- _Listed records_
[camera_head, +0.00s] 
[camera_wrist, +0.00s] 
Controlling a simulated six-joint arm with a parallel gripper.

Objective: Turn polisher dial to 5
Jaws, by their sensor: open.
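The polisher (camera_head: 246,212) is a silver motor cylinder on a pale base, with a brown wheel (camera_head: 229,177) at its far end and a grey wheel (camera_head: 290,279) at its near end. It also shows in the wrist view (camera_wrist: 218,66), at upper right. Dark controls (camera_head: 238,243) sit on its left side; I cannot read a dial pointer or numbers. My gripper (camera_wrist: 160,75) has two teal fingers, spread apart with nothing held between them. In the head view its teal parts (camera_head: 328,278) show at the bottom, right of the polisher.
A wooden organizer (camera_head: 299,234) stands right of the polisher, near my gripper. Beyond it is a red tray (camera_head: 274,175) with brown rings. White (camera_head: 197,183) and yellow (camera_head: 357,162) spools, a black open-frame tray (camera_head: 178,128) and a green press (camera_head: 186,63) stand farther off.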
---
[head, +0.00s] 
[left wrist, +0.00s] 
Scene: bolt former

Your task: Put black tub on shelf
* * *
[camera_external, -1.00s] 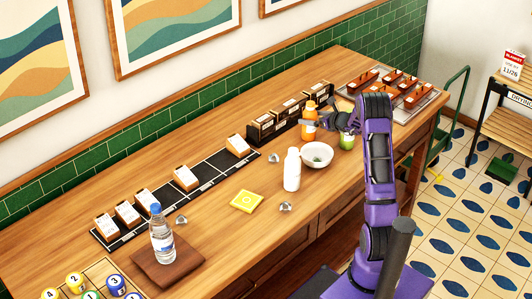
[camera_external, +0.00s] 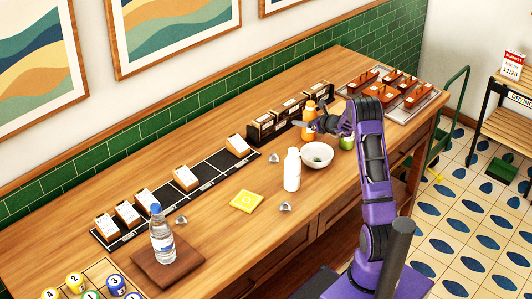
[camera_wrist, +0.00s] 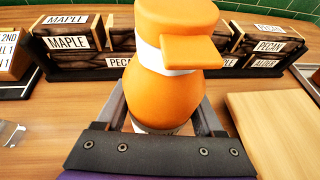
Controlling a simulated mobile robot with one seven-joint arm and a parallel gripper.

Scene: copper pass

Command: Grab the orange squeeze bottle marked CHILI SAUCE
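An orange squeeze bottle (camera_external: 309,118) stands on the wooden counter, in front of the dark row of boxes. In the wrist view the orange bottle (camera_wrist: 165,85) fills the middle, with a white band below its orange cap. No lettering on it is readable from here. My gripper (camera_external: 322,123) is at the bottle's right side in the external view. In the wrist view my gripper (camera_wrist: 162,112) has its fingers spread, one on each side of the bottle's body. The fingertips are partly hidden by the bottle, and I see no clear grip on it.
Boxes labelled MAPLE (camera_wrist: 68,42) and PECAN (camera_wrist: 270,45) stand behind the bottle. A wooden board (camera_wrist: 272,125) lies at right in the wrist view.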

- _Given task_
Set down nothing but the lines from the one holding "[camera_external, -1.00s]" through the one holding "Scene: copper pass", both included, exactly as they appear; any picture is left out.

- _Finished answer_
[camera_external, -1.00s] 
[camera_external, +0.00s] 
[camera_wrist, +0.00s] 
Controlling a simulated mobile robot with one seven-joint arm and a parallel gripper.

Scene: copper pass

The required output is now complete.